Les centres d’appel délocalisés. Ebauche d’interrogations sur les nouvelles formes de travail et d’aliénation Telecharger cours gratuit


Les centres d’appel délocalisés. Ebauche d’interrogations sur les nouvelles formes de travail et d’aliénation
  
Résumé
Les centres d’appel délocalisés. Ebauche d’interrogations sur les nouvelles formes de travail et d’aliénation
Les centres d’appel, en afflux constant depuis quelques années au Maroc, interpelle le sociologue sur les nouvelles formes de travail et la masse de diplômé-e-s qu’ils captent. Cette communication, reposant sur une étude en cours (entretiens et observations in situ avec la direction des entreprises et les populations travailleuses), entend faire une première ébauche des conditions de travail des salarié-e-s dans une économie désormais mondialisée. Nous tenterons de poser les jalons de l’organisation du travail prévalant dans ces centres ainsi que des formes salariales qui y dominent : travail répétitif et sans perspectives de carrière ; des salaires relativement bas.

Mots-clés : aliénation ouvrière ; centres d’appel ; travail des surdiplômés ; organisation du travail.

Introduction
Le présent papier trace les grandes lignes d’une enquête en cours. Il s’agit tout simplement de faire le point provisoirement des formes d’appropriation sociale du travail des jeunes marocains dans les centres d’appel. Pour ce faire, nous avons réalisé une dizaine d’entretiens semi-directifs avec des téléconseillers et nous avons organisé des visites aux lieux de travail pour pouvoir contextualiser par la suite l’ensemble des éléments qui ressortent des entretiens.
Bien entendu, le travail dans les centres d’appel est une thématique sociologique récente qui n’est toujours pas arrivée au stade de devenir un objet de recherche « global » au sens de M. Mauss (1950). Il est donc nécessaire de souligner les limites méthodologiques et théoriques du présent travail qui n’est, en résultat final, qu’une première ébauche dont l’objectif est de participer à la compréhension et à l’explication d’un nouveau phénomène dont les dimensions affectent d’une façon ou d’une autre d’autres champs sociaux comme la famille ou le système de valeurs. 

Qui sont les salariés des centres d’appel ?

La plupart des jeunes qui travaillent dans les centres d’appel sont des femmes âgées entre 18 et 40 ans et sont dans la majorité des cas sans responsabilité familiale. Plutôt de famille modeste, elles ont au minimum un niveau baccalauréat. Les centres d’appel affectionnent les diplômés de l’enseignement supérieur, en croissance continue sur le marché du travail (Bougroum et Ibourk, 2002, p. 83).

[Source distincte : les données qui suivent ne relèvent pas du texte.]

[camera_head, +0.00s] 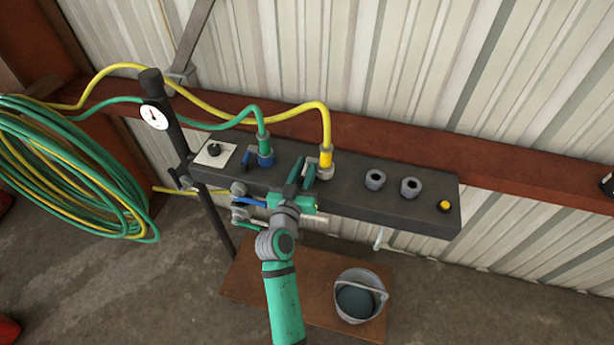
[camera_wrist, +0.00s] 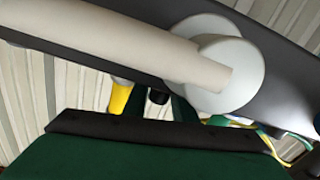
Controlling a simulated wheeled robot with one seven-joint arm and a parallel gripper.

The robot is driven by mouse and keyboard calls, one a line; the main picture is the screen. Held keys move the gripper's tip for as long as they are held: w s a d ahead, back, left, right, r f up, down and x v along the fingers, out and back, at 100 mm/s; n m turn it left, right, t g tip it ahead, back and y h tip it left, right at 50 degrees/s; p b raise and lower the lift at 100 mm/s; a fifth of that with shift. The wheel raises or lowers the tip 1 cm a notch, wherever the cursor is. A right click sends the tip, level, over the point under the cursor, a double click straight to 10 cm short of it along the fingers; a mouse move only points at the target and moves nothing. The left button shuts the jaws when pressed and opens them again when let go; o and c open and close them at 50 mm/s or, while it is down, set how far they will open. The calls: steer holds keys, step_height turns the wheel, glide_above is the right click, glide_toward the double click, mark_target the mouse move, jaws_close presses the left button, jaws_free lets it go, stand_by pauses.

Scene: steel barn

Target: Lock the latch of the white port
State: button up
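A small white lever (camera_head: 378,240) hangs below the front edge of the dark panel (camera_head: 345,205) in the head view. In the wrist view a large off-white bar (camera_wrist: 130,45) with a round white hub (camera_wrist: 245,65) crosses close to the camera; I cannot tell whether it is that same lever. My gripper (camera_head: 302,173) is at the panel's front, left of the hanging lever and just left of the yellow plug (camera_head: 326,162). Its two green fingers look apart, with nothing visible between them.
A green hose plug (camera_head: 265,150), two empty grey ports (camera_head: 375,180) (camera_head: 411,187) and a yellow button (camera_head: 444,206) are on the panel. A blue lever (camera_head: 249,201) is left of my gripper. A bucket (camera_head: 357,297) stands below. The space right of the panel is free.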

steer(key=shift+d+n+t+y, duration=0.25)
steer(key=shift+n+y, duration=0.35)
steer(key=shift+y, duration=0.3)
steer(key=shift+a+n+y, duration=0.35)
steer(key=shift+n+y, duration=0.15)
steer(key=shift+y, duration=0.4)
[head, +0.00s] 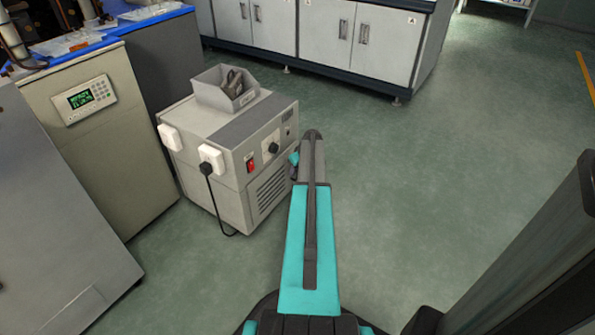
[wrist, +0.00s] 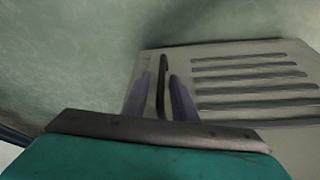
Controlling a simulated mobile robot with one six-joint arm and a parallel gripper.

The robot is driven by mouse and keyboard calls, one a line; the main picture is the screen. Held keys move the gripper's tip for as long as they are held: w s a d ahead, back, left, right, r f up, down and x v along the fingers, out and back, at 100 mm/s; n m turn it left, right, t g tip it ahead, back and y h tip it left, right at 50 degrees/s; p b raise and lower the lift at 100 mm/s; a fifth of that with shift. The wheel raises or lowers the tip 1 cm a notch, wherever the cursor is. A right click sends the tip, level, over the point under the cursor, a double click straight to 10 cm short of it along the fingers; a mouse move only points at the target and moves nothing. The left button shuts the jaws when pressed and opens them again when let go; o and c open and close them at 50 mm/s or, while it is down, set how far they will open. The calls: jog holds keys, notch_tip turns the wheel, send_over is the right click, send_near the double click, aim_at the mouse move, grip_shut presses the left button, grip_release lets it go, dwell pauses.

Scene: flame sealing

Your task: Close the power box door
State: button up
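The power box (head: 232,155) is a grey-beige unit on the floor, left of my arm in the head view. Its front has a red switch, a black dial and a vented lower panel (head: 271,190). I cannot make out a separate door edge or how far any door stands open. In the wrist view the slotted panel (wrist: 255,80) lies ahead and right. My gripper (wrist: 162,80) has its two fingers apart in front of the panel's left part. A dark upright strip (wrist: 162,88) shows between them; I cannot tell whether they touch it.
A grey bin (head: 226,88) holding a dark object sits on the box. White plugs (head: 211,158) and a black cable (head: 212,195) are on its left side. Cabinets (head: 335,40) stand behind, and a beige unit (head: 105,150) stands left.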

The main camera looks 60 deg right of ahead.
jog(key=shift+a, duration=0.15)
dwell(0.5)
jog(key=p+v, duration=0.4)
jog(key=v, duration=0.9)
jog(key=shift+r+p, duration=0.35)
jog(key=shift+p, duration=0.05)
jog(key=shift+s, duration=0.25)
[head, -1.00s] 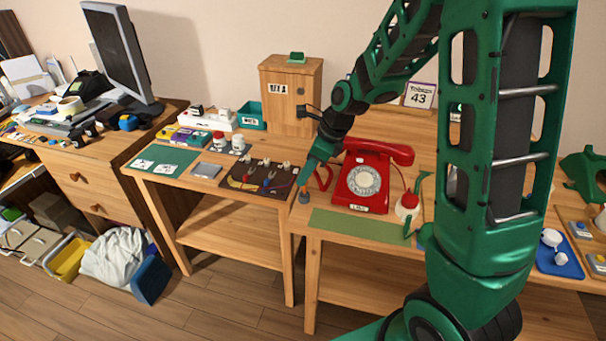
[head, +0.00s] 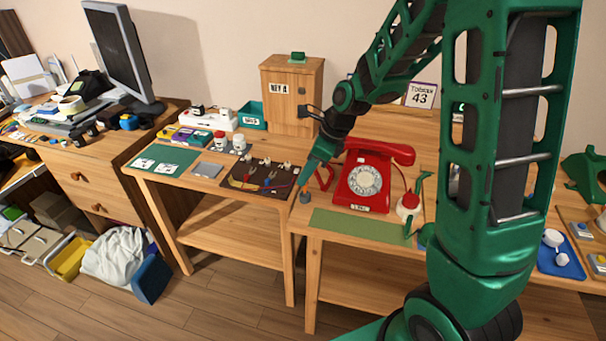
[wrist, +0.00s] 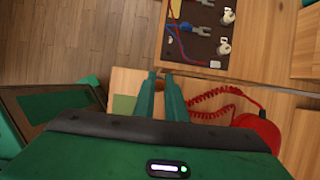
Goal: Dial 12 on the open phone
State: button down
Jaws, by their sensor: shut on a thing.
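The red dial phone (head: 378,202) stands on the right-hand wooden table, with its pale round dial (head: 364,181) facing me and its red handset (head: 392,151) across the top. My gripper (head: 306,190) is left of the phone, low over the table's left edge and pointing down, apart from the dial. It is shut on a small grey and orange thing (head: 305,198), whose shape is too small to tell. In the wrist view my gripper's two green fingers (wrist: 162,76) show, and the phone (wrist: 260,130) with its coiled red cord is at the right, partly cut off.
A green mat (head: 358,227) lies in front of the phone. A red and white bottle (head: 408,204) stands right of it. A dark board (head: 258,180) with wires lies on the left table. A wooden box (head: 291,92) stands behind. My arm hides part of the right table.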

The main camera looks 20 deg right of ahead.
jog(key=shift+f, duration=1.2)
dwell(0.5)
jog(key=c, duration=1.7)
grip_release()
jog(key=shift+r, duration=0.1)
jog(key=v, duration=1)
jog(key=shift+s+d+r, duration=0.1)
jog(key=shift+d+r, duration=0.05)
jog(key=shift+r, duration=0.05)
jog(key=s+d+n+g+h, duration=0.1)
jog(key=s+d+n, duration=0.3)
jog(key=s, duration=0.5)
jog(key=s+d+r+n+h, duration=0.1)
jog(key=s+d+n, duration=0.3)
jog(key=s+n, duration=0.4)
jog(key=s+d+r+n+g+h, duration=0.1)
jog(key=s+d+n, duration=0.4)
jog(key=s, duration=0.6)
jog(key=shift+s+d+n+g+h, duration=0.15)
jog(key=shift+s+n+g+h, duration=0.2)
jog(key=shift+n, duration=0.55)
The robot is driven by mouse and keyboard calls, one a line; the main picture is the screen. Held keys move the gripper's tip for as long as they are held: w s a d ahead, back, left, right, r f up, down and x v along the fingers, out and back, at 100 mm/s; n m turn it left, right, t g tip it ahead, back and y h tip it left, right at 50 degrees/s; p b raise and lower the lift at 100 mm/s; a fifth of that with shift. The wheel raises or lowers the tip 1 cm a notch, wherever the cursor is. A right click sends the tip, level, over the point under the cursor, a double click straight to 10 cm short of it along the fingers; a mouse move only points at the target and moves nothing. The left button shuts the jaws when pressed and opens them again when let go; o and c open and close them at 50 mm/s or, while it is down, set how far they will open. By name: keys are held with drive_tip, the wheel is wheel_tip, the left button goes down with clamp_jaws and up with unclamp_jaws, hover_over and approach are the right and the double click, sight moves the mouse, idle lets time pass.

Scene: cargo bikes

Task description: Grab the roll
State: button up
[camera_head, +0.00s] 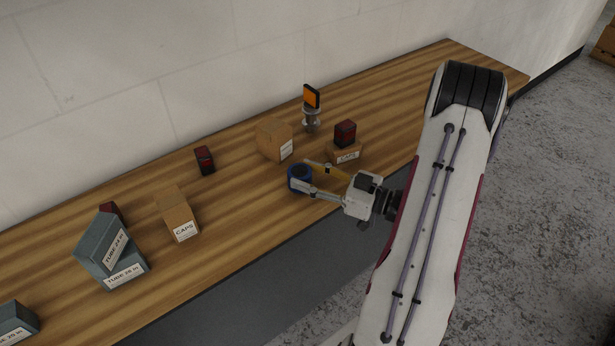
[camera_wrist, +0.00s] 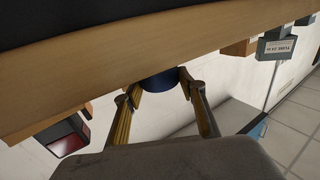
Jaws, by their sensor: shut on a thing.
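The roll (camera_head: 300,178) is dark blue and ring-shaped, on the wooden bench near its front edge. My gripper (camera_head: 306,176) reaches it from the right in the head view, with one finger on each side, shut on it. In the wrist view the roll (camera_wrist: 160,84) shows as a dark blue shape between the fingertips of my gripper (camera_wrist: 158,90). Its lower part is hidden there, and I cannot tell whether it is lifted off the bench.
Behind the roll stand a cardboard box (camera_head: 270,140) and an orange-topped light (camera_head: 312,98). A CAPS box (camera_head: 342,155) with a red-black box (camera_head: 345,133) on it is close to my gripper. Another CAPS box (camera_head: 176,213) and grey TUBE boxes (camera_head: 100,245) stand left.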

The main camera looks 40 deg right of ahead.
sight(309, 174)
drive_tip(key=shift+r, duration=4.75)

Ces diplômés sont considérés comme les mieux préparés à assumer le métier de téléconseiller ou d’opérateur et les moins coûteux en matière de formation. Dans d’autres secteurs primaires requérant un important salariat d’exécution, c’est la politique de recrutement inverse qui est prônée par la direction des entreprises (Labari, 2006) : les diplômés de l’enseignement supérieur y sont considérés comme des contaminateurs, porteurs d’idées syndicales susceptibles de perturber le climat social au sein de ces entreprises : « plus un ouvrier est diplômé, plus son appétit est grand. Son agitation, même retardée, se manifestera. Je connais les entreprises qui ont essayé et qui se sont mises au devant des difficultés. Pas de diplômés dans mon unité » (entretien avec un patron d’une entreprise d’habillement à Casablanca).
Les salariées des centres d’appel sont des citadines parlant plusieurs langues. Pour la plupart des cas interviewés, ces centres constituent la première expérience professionnelle. Leur recrutement s’est fait soit par annonces classées paraissant dans certains journaux francophones, soit par filière relationnelle.

Travailler dans le besoin

La plupart des jeunes se trouvent dans l’obligation de travailler dans un centre d’appel, soit pour financer leurs études en cours ou soit dans l’attente d’un emploi adapté à leur formation (en général après la licence). Intégrer un centre d’appel n’est jamais un choix librement consenti, mais une contrainte, tout au plus une stratégie dictée par la nécessité de subvenir à ses besoins et le cas échéant à ceux de sa famille.
Les centres d’appel demandent généralement comme qualification, la maîtrise de la langue de travail (en général le français et accessoirement l’espagnole), une bonne élocution, c’est-à-dire une voix sans accent. Toute une formation sur le tas cible cet aspect. Ils commandent surtout une disponibilité quasi-totale et une grande flexibilité en termes d’horaires de travail. Le salaire mensuel se situe en général entre 3500 et 4500 dirhams marocains (350 et 450 euros) pour plus de 8 heures de travail par jour. Ce salaire est le triple du SMIC marocain (1700 dirhams) et devient donc attrayant pour les jeunes diplômés effrayés par le chômage.
Les entretiens laissent entendre qu’une partie non négligeable de ces jeunes perçoivent, au départ, le travail dans le centre d’appel comme étant une solution provisoire au problème du chômage qui les affectent au sortir de l’université. Cette alternative au chômage des diplômées, se révèle, le temps passant, comme une solution finale, permanente. L’installation dans ce type de salariat engendre ainsi d’autres problèmes d’ordre socio-identitaire relatifs aux représentations sociales du travail, à la gestion du stress et de la précarisation.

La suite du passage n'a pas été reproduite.